Причина довольно любопытна. Вот такая красивая белая стена. Чистенькая. И как-то очень хорошо чувствуется, что царапать на чистой стенке грязное слово (и даже обычное в нашем подъезде «HIP-HOP NON STOP») – это, как бы это сказать, не совсем пустяк, а ощутимый проступок. А вот нацарапать все, что угодно, на гнусной зеленой краске – это как бы «ничего». Вроде даже красивше стало.
В этом самом «вроде как и ничего такого» на самом деле содержится добрая треть ответа на один извечный российский вопрос. Почему «наши люди» (вроде нормальные, белые, грязи не любящие) так легко пакостничают по-мелкому и по-крупному? Почему окурок летит мимо урны, на стене обязательно появляется трехбуквенная мантра или «хип-хоп», а телефонную трубку вырывают с корнем? И, главное, почему это делается походя и без особенного даже внимания, не говоря уже об усовещении и раскаянии?

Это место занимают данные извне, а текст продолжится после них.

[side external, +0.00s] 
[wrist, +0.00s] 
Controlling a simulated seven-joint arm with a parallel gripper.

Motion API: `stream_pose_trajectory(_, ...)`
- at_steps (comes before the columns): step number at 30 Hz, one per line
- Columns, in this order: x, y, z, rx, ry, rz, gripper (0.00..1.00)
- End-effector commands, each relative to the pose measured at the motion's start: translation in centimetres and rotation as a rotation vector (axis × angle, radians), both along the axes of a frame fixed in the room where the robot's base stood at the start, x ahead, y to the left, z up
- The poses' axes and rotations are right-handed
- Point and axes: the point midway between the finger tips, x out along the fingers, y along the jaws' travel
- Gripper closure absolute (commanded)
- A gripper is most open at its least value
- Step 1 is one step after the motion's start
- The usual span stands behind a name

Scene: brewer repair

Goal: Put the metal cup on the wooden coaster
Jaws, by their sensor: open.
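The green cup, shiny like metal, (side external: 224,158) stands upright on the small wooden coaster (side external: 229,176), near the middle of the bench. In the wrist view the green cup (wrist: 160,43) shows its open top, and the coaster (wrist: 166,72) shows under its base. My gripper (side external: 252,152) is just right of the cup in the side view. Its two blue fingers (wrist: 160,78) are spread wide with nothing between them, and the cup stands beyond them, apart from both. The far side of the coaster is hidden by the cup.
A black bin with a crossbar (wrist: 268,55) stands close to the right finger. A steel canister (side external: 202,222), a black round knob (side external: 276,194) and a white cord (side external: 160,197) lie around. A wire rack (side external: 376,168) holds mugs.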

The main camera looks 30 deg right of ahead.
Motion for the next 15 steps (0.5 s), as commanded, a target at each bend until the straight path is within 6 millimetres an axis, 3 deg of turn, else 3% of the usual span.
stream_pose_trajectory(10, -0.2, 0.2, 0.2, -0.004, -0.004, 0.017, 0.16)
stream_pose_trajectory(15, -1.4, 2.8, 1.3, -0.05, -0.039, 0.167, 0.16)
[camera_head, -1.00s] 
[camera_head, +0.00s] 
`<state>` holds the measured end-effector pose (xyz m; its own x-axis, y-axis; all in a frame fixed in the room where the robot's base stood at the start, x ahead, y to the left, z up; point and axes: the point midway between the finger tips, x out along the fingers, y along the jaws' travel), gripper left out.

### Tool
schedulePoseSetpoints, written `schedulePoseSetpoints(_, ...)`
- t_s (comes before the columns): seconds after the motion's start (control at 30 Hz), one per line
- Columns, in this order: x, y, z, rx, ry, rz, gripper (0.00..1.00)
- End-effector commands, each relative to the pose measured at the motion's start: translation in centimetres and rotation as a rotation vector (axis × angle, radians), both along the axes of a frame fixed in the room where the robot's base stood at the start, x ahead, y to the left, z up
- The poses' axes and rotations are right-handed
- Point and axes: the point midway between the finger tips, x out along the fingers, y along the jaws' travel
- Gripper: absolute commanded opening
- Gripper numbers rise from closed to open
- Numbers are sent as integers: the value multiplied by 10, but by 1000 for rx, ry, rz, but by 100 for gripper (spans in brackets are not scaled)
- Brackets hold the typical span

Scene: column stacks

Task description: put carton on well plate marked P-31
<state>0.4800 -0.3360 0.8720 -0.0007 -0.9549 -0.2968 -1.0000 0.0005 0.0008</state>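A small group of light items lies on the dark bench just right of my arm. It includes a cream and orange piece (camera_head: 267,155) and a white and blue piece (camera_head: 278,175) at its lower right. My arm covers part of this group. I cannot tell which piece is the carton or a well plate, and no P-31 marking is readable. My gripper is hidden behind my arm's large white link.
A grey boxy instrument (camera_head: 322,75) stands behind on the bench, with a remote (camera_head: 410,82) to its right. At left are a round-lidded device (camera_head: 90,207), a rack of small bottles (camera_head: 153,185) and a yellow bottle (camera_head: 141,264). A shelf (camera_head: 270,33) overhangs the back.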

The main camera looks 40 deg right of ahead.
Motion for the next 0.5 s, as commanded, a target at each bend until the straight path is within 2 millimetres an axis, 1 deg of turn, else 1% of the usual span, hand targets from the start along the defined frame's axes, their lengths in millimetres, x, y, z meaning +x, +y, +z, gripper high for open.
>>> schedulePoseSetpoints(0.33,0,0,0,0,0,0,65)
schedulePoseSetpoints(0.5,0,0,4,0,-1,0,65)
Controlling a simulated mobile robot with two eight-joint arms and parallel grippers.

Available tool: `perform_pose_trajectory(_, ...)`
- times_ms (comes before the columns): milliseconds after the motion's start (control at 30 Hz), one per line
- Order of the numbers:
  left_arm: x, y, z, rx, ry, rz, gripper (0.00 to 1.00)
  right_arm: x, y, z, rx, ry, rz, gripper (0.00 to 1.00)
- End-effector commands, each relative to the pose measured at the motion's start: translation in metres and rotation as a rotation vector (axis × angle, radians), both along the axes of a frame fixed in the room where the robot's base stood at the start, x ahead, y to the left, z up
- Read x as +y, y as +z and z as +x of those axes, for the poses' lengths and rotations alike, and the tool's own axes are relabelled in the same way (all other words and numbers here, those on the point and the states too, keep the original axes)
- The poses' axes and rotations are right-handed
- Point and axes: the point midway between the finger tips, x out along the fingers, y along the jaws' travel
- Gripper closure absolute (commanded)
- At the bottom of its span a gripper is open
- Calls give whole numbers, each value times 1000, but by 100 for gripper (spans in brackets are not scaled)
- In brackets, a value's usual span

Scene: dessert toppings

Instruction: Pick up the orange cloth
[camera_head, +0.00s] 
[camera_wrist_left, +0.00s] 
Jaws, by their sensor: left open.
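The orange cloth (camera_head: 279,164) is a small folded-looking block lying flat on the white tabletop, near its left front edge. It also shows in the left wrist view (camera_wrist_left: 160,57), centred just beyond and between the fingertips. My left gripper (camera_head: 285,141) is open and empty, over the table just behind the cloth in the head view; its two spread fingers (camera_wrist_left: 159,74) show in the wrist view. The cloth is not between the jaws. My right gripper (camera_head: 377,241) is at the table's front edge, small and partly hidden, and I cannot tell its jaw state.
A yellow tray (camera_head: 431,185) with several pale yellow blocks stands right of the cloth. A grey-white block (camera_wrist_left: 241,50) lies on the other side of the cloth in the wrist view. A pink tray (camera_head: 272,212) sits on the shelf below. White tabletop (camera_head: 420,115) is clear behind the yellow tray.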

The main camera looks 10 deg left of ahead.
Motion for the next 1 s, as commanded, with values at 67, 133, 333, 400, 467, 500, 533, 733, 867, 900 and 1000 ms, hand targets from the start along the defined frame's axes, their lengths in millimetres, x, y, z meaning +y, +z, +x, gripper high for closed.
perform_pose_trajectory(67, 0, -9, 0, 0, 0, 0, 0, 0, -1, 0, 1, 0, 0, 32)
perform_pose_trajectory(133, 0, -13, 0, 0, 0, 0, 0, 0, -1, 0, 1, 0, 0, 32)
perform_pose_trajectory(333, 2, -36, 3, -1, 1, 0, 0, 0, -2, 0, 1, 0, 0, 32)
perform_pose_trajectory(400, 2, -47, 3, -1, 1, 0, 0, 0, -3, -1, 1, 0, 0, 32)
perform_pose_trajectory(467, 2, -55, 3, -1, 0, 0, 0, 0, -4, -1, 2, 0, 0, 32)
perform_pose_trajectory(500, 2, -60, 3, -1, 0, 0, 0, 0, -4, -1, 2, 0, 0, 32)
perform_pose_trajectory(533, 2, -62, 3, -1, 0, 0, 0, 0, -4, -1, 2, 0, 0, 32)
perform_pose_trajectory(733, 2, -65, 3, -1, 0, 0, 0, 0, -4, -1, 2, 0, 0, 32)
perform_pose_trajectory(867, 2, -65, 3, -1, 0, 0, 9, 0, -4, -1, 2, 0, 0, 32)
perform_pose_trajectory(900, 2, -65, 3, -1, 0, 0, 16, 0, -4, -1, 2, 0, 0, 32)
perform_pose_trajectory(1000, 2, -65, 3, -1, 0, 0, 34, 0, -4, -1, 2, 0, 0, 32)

Ответ таков: потому что во многих случаях это не осознается как проступок. Не осознается по разным причинам, но в том числе и потому, что «естественное чувство», заведующее у человека ощущением «хорошего» и «плохого», просто молчит. И отнюдь не по своей слабости или неспособности к суждению.
Дело в том, что «естественное чувство», различающее «хорошее» и «плохое», работает отнюдь не по УК. Оно, грубо говоря, сравнивает настоящее положение дел и то, которое наступит в результате предполагаемого действия. Сравнивает относительно. То есть останавливает человека, чтобы он не сделал хуже. Не «плохо» (это состояние), а именно хуже (это изменение).
Это свойство «естественной логики» приводит иногда к забавным, иногда к мрачным последствиям. Потому что, согласно подобной логике, «сделать чуть-чуть хуже» тому, кому и без того плохо, как бы даже и можно. Легче включиться в драку, чем начать ее: нанести первый удар (то есть резко изменить ситуацию к худшему) – это требует известного преодоления, но вот присоединиться к дерущимся – это как-то проще. Точно так же поуродовать уродливую вещь – легко (этого даже не замечаешь), по гнусной роже хочется съездить, а перед чем-то по-настоящему красивым «рука останавливается».
Есть вещи, которые «не жалко» – такие уж они некузявые. Ну, оторвали рукав у старой фуфайки, прожгли сигаретой обивку облезлого дивана – пофиг, она и так облезла. Дело житейское. А царапина на «новеньком» – это трагедия.
Так вот: и подъезд, и город, и Россия – в целом – почему-то производят впечатление старой фуфайки, которую не жалко. И, надо сказать, зачастую все так и выглядит: сереньким, задрипанным, жалким. Все выкрашено в неброские и немаркие цвета (чтобы грязь была не так видна), что только добавляет уныния в пейзаж. Стоит кривой забор с почерневшими досками – как не взять гвоздь и не нацарапать на нем сакраментальное слово из трех букв? Или просто не сломать пару досок – все равно ведь гнилые. «И все тут гнилое, – тут же нашептывает бес на ушко. – А давайте-ка подпалим гаду».
Надо понять раз и навсегда, что «эстетика» – не роскошь, а общественная необходимость, более важная, чем даже объем ВНП. Что отучить срать в подъездах можно только в том случае, если подъезды будут сиять чистотой, а улицы – очаровывать. Что надо строить очень красивые дома, чтобы живущие в них люди оставались более или менее приличными. Мир должен быть достаточно красив, чтобы покушение на него ощущалось как преступление. Планка должна быть поднята.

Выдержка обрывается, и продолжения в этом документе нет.